TASK REQUIREMENTS —
Go through the data below. Pull out every line that has the word "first".

DATA ROWS —
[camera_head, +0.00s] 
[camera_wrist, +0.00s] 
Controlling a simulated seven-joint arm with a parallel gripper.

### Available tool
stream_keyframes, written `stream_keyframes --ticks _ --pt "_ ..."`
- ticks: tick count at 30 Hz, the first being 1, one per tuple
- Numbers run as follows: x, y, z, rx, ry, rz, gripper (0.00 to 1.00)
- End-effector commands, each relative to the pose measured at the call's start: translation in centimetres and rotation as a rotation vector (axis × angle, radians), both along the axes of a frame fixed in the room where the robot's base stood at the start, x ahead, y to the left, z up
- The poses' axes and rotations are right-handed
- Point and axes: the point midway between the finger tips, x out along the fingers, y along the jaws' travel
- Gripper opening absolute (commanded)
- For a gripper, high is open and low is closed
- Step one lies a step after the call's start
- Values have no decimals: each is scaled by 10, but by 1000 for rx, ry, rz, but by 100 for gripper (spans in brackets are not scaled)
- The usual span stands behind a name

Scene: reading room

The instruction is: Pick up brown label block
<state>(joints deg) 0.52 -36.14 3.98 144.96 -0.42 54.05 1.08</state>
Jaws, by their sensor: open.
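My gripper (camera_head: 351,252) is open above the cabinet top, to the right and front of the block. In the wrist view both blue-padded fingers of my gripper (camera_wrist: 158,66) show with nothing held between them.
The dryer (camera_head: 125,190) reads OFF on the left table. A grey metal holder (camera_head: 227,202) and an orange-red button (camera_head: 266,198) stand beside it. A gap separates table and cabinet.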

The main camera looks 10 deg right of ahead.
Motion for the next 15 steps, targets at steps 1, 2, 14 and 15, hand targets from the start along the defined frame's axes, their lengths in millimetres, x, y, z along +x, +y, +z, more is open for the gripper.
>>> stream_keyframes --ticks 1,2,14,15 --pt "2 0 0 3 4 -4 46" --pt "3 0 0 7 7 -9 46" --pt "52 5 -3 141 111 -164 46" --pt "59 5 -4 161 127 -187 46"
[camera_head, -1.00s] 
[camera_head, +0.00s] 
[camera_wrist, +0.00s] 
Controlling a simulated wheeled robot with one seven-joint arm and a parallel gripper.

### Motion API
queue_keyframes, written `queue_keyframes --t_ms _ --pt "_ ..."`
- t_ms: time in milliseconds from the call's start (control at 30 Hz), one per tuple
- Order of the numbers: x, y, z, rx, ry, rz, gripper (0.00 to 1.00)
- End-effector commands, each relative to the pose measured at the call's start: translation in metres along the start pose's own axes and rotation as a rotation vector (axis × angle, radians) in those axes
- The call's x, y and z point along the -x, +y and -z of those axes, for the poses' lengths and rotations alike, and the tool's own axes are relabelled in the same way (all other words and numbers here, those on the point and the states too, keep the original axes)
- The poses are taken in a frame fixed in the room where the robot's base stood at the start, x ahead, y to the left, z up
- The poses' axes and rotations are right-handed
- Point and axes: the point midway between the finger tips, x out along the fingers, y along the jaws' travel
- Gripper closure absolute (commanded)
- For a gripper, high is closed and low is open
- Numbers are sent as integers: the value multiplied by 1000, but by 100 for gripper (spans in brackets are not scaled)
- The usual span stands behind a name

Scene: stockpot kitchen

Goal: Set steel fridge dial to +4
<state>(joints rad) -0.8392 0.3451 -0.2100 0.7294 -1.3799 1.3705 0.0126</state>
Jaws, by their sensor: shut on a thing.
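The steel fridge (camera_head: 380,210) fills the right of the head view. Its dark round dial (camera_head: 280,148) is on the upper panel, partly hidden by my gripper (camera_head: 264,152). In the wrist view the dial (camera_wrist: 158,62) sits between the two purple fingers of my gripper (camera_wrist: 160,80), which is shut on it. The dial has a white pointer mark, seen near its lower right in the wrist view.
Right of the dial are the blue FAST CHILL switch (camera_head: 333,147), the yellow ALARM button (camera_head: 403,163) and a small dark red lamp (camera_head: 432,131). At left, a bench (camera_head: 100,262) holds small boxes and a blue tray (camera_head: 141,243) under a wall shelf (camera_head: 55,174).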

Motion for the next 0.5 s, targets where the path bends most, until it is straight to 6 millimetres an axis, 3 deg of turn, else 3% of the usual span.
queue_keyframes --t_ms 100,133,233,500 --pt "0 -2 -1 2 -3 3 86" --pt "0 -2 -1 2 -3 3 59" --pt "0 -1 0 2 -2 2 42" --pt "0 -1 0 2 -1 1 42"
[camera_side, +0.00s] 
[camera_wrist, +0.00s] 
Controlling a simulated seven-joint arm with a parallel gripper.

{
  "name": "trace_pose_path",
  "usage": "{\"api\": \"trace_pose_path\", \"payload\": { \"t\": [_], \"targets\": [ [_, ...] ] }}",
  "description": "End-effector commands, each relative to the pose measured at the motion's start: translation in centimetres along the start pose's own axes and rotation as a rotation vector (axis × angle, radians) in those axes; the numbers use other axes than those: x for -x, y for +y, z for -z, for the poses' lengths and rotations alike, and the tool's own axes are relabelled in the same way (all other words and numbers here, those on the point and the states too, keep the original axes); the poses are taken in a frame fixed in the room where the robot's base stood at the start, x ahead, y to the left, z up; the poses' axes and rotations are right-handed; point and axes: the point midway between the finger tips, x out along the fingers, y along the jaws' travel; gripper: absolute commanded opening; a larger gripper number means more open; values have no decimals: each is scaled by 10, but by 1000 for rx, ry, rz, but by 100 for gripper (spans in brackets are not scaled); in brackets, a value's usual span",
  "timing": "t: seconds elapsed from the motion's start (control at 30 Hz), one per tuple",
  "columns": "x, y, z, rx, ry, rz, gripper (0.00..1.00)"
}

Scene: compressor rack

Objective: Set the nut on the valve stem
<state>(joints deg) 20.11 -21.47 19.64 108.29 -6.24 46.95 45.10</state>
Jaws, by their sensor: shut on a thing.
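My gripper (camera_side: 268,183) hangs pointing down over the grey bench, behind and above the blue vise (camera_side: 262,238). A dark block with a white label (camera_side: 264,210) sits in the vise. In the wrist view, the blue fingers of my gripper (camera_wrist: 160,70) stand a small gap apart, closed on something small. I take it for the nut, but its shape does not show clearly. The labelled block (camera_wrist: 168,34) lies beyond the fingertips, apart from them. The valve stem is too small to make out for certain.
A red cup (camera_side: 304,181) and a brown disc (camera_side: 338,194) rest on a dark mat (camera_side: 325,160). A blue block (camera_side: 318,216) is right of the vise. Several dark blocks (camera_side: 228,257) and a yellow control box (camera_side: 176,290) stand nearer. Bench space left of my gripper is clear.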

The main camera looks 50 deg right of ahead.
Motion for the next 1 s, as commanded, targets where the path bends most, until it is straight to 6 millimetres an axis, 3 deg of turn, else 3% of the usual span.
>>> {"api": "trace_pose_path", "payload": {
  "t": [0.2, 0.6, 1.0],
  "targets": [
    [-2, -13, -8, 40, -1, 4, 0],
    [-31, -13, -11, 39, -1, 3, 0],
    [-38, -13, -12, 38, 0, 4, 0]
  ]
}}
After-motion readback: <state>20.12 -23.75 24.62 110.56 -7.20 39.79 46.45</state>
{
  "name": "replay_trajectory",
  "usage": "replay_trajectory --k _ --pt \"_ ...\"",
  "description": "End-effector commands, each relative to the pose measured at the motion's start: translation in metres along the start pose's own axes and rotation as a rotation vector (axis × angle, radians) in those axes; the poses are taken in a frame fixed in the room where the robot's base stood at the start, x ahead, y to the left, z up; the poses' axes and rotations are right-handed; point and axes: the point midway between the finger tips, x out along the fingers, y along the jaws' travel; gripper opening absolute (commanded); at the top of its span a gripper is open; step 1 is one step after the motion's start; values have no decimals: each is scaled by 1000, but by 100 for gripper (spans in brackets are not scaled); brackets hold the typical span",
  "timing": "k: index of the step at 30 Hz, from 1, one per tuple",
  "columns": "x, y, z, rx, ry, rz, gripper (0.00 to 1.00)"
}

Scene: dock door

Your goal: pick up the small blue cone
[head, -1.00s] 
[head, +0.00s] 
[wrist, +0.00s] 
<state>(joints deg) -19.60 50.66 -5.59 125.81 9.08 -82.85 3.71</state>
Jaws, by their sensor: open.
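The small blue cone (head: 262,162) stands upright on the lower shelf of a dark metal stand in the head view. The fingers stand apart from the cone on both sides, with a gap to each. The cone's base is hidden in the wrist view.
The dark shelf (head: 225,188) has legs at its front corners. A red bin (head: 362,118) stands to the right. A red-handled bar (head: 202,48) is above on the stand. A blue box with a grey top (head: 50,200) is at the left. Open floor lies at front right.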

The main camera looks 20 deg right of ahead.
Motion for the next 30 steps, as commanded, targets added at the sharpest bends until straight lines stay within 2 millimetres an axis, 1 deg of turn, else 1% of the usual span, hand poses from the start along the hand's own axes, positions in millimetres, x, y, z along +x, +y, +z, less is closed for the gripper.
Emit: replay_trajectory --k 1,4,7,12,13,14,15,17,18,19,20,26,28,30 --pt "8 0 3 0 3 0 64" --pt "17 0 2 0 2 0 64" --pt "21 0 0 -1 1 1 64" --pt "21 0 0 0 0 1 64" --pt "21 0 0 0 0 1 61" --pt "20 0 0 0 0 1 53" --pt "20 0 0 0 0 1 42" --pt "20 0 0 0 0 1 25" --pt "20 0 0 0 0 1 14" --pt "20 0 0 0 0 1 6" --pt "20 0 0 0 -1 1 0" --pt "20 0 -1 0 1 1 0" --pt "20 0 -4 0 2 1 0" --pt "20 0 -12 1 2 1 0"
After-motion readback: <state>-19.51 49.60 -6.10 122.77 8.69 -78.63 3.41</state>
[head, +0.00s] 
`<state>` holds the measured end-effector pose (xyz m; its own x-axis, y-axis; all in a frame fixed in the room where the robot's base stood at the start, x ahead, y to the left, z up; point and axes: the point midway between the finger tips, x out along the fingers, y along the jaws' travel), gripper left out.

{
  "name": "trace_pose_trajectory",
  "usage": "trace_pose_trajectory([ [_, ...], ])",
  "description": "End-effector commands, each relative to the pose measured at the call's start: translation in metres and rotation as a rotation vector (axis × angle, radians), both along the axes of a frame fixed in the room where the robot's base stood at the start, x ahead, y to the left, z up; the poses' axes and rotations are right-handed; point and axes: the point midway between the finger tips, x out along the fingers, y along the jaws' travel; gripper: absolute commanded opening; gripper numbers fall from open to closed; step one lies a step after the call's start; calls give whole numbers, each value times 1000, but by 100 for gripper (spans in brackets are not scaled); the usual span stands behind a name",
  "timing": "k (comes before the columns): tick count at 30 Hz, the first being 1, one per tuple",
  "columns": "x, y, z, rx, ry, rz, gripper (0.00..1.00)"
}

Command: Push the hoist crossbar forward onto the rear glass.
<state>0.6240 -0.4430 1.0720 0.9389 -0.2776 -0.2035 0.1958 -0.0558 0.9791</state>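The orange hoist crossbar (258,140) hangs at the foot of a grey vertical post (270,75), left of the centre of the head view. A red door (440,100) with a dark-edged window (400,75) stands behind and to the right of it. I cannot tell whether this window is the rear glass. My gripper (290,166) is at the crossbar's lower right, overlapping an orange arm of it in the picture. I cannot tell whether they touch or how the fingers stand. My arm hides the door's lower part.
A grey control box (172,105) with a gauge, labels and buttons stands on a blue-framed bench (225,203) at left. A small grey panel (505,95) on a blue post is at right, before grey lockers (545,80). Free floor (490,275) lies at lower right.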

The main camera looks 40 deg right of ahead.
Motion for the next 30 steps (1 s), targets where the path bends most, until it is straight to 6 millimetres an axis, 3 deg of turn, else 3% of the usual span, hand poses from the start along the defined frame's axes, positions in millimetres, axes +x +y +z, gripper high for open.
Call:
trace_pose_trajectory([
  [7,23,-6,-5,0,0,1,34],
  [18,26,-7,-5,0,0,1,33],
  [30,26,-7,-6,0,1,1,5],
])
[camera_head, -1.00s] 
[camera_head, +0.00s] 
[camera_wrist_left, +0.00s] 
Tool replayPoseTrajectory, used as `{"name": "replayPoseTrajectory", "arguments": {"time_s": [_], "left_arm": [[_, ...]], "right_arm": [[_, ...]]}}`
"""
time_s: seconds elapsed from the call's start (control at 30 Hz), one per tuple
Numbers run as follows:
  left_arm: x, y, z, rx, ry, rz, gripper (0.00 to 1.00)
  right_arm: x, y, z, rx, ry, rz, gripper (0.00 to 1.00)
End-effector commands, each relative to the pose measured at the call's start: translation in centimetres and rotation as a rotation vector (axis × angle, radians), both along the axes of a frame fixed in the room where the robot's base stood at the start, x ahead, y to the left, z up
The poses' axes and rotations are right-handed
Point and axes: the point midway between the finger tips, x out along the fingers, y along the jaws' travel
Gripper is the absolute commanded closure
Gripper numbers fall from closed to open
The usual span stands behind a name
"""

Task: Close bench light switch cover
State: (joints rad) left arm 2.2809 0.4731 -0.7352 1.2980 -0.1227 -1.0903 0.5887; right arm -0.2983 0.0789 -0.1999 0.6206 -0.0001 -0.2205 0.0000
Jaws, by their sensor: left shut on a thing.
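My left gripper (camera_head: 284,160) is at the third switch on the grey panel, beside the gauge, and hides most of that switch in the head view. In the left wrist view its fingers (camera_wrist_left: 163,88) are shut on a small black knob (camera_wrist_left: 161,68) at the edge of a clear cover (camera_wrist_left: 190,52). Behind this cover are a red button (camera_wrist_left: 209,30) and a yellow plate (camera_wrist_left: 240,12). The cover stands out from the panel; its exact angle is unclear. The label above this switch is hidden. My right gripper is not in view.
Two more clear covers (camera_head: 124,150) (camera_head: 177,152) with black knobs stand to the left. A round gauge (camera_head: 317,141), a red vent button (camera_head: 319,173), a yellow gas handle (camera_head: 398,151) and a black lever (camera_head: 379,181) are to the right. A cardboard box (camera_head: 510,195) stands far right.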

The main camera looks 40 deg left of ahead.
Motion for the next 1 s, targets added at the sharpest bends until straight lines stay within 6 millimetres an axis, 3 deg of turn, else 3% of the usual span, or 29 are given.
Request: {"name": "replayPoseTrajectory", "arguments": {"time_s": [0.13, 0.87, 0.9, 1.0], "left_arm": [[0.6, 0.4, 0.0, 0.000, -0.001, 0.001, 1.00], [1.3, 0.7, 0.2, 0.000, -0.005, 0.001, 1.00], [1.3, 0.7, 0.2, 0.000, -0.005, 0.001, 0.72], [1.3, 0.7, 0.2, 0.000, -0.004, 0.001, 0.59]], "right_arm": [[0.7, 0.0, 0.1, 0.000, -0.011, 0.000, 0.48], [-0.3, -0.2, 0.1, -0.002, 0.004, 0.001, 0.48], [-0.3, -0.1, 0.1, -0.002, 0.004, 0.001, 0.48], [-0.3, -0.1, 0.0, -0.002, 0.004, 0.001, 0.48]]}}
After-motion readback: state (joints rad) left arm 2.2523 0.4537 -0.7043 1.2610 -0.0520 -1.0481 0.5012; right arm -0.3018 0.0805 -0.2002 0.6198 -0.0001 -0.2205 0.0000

OUTPUT BELOW —
- ticks: tick count at 30 Hz, the first being 1, one per tuple
  "timing": "k (comes before the columns): tick count at 30 Hz, the first being 1, one per tuple",

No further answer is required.